Jackson seems not to have been much influenced by religion as a child, only began to consider it seriously in Mexico, and had finally elected to be baptized in an Episcopal Church in New York in 1849.” (Page 28) No discussion or proof is given for the conclusion that Jackson’s childhood was not much influenced by religion.”

Actually, quite the opposite is true. Jackson was, in fact, very much influenced by religion in his youth. One of Jackson’s early biographers, *Roy Bird Cook observed:

“No student of the life of Jackson can fail to note his constant interest in his spiritual and his physical well-being. Earliest records show an ever-present feeling of a divine leadership which continued to be uppermost in his thoughts and through his entire life. When a boy at the mill, he was influenced by the Baptist faith. Just over the hill from his home was Broad Run Baptist church . . . to the south, in nearby Weston, the Methodists predominated the religious activities of the day. The Jackson family seems to have participated in the affairs of both churches.”

Moreover, Jackson was exposed to sound Bible preaching when he attended Harmony Methodist Church. The church was in what is today, Weston, West Virginia and had been organized in 1829. Reverend John Mitchell pastored the church and his daughter once remarked, “Thomas Jackson, a shy, unobtrusive boy, sat with unabated interest in the long sermon, having walked three miles in order to attend.”

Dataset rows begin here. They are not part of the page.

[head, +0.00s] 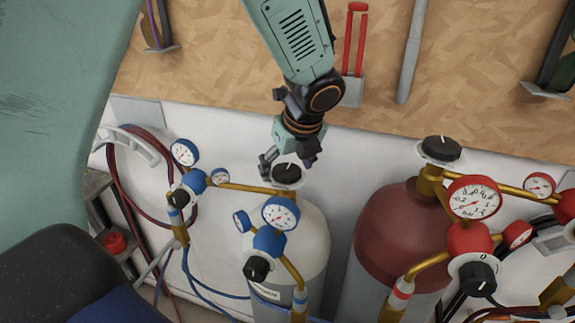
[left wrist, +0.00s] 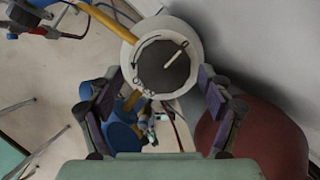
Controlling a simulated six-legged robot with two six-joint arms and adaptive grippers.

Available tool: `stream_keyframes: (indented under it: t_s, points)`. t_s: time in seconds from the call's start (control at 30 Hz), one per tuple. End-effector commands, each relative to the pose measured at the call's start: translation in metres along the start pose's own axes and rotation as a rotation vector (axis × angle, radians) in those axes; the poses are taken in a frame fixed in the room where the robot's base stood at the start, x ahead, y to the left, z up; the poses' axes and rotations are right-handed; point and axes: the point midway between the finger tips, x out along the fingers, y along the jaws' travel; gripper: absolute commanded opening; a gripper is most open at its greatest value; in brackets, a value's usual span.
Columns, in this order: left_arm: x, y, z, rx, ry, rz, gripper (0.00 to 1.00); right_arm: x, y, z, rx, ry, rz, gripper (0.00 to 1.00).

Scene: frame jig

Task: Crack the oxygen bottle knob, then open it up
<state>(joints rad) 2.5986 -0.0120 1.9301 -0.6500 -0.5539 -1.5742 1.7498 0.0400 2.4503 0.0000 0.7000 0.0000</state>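The oxygen bottle (head: 312,240) is white, with a blue regulator (head: 268,241) and gauge in front. Its black knob (head: 287,174) sits on top of the valve. In the left wrist view the knob (left wrist: 163,62) is a dark disc with a pale pointer line, inside a white ring. My left gripper (head: 288,158) is just above the knob, pointing down. In the left wrist view my left gripper (left wrist: 158,78) is open, with one finger on each side of the knob and gaps between. My right gripper is not in view.
A dark red bottle (head: 400,240) with a black knob (head: 441,150) and red gauges stands to the right. Brass pipes and another blue regulator (head: 190,182) are at the left. A chipboard wall with hanging tools rises behind.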

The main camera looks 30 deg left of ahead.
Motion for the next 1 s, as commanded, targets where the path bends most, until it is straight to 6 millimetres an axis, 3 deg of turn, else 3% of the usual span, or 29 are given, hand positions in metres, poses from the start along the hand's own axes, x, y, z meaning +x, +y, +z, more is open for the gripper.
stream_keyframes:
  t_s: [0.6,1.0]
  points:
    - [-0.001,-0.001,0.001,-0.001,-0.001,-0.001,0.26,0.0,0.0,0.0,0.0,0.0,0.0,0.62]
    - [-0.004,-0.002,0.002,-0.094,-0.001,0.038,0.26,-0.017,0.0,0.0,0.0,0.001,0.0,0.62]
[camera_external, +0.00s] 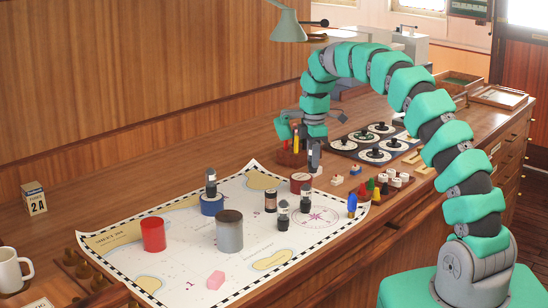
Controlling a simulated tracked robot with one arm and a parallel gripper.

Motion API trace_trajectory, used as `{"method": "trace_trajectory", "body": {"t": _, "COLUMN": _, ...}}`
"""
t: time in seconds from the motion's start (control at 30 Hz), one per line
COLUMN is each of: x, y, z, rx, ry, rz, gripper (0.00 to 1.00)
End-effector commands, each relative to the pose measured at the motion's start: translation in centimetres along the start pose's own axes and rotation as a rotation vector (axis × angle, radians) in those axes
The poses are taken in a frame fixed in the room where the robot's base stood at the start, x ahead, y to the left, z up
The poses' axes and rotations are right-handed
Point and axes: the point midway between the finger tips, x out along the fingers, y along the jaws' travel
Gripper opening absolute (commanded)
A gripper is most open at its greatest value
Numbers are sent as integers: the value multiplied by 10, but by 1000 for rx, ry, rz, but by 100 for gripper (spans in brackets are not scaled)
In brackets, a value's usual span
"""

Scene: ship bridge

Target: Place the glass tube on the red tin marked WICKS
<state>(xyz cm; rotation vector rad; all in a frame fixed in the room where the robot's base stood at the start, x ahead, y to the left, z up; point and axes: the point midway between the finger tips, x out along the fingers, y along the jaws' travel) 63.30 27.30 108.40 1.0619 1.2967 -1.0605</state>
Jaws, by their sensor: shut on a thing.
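My gripper (313,145) points down over the far right part of the chart. It is shut on a slim, greyish upright piece (314,160), apparently the glass tube, partly hidden by the fingers. A low, round, dark red tin (301,184) with a paler top sits on the chart just below and slightly left of the held piece. It seems to be the WICKS tin, but its marking is too small to read. I cannot tell whether the held piece touches it.
On the chart (120,238) stand a bright red cylinder (153,235), a grey cylinder (229,233), a blue tin (212,206) bearing a dark-topped piece (211,182), small dark bottles (283,216) and a pink block (216,280). A dark tray (345,146) of round pieces lies behind right.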

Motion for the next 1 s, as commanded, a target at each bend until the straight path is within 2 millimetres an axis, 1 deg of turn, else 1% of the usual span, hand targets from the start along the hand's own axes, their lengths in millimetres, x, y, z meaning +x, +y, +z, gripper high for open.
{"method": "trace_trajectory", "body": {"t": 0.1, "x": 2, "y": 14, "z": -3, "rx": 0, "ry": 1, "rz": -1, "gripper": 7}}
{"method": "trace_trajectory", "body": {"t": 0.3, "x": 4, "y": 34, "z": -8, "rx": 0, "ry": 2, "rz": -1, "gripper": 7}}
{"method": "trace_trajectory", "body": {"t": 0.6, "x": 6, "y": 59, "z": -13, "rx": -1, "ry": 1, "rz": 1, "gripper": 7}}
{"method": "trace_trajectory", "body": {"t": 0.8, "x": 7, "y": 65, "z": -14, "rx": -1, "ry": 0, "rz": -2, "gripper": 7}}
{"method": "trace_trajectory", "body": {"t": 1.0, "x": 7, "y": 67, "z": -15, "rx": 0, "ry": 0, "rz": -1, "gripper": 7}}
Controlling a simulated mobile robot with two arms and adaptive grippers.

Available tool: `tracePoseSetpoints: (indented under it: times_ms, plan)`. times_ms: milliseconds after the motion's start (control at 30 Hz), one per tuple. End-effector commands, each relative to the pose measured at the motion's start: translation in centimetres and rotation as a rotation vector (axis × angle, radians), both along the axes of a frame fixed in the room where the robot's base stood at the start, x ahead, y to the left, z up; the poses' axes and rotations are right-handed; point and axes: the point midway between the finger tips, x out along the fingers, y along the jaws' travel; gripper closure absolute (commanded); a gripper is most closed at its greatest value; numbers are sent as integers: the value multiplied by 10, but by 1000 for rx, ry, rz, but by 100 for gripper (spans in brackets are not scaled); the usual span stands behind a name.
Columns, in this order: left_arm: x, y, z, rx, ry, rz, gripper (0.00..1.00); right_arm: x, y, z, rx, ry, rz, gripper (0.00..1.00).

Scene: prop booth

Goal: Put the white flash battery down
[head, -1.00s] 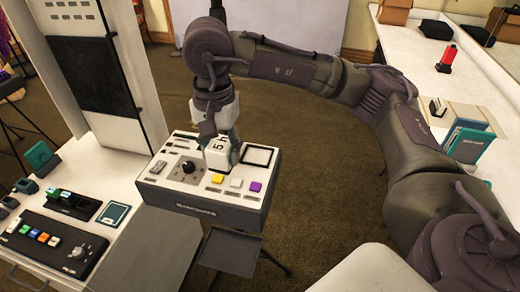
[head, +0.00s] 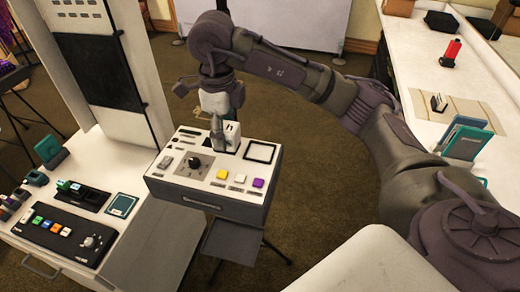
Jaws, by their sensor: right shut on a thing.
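The white flash battery (head: 233,136) is a small white block with dark marking. It is upright over the back part of the control box's white top (head: 211,184), between the black knob (head: 194,164) and the black-framed square (head: 261,152). My right gripper (head: 221,128) comes down from above and is shut on the battery. The fingers partly hide it, and I cannot tell whether its underside touches the top. My left gripper is not in view.
The box has yellow, white and purple buttons along its front and stands on a dark stand. A white counter (head: 150,240) at left holds a button panel (head: 62,232) and small devices. A long white table (head: 425,85) at right holds a red item (head: 451,53) and teal folders (head: 466,138).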

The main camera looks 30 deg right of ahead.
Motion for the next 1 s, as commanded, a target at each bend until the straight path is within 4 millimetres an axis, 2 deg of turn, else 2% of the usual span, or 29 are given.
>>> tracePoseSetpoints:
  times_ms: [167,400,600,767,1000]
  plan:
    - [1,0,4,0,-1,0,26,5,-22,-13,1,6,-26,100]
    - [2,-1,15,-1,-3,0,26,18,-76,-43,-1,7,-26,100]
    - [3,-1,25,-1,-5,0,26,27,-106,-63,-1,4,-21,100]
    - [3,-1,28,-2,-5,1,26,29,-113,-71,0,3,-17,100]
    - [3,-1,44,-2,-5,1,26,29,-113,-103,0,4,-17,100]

Interestingly, it is likely that Jackson’s early attraction to Christianity was further aroused by the slaves in his own household and those of nearby relatives as well as by slaves that lived in his community. Cook noted that “the religious inclinations of Jackson were accentuated by the intense interest in the subject manifested by some of the slaves in the household.”

In addition, Jackson’s boyhood chum, future Union General (and future Baptist Preacher), Joseph Lightburn, greatly influenced Jackson’s interest in Christianity; suggesting to Jackson that slaves should be taught to read “so they could read the Bible.” Jackson would later state that “he thought so too.” Robertson further notes:

“. . . the lad’s search for knowledge, plus a natural curiosity, produced inquisitive probes into religion. He began reading the Bible with genuine interest. Joe Lightburn added exegesis for passages that Jackson could not understand. The Lightburns encouraged this newfound interest by inviting Jackson to attend Broad Run Baptist Church on a regular basis.”

There are numerous other historical sources and accounts which make it clear Jackson was interested in religion and the Christian virtues of honesty, purity, and “manliness” as a boy and long before he arrived in Mexico as an army officer.

Though the piece is not my cup of tea, it is interesting in some respects. Not being one who embraces faddish trends in the study of history (or anything else for that matter), the article is nonetheless instructive as to how some modern social historians look at 19th century Christians.

*Though Cook was an "amateur" historian, his research and book on Stonewall Jackson's early life and family is still highly regarded.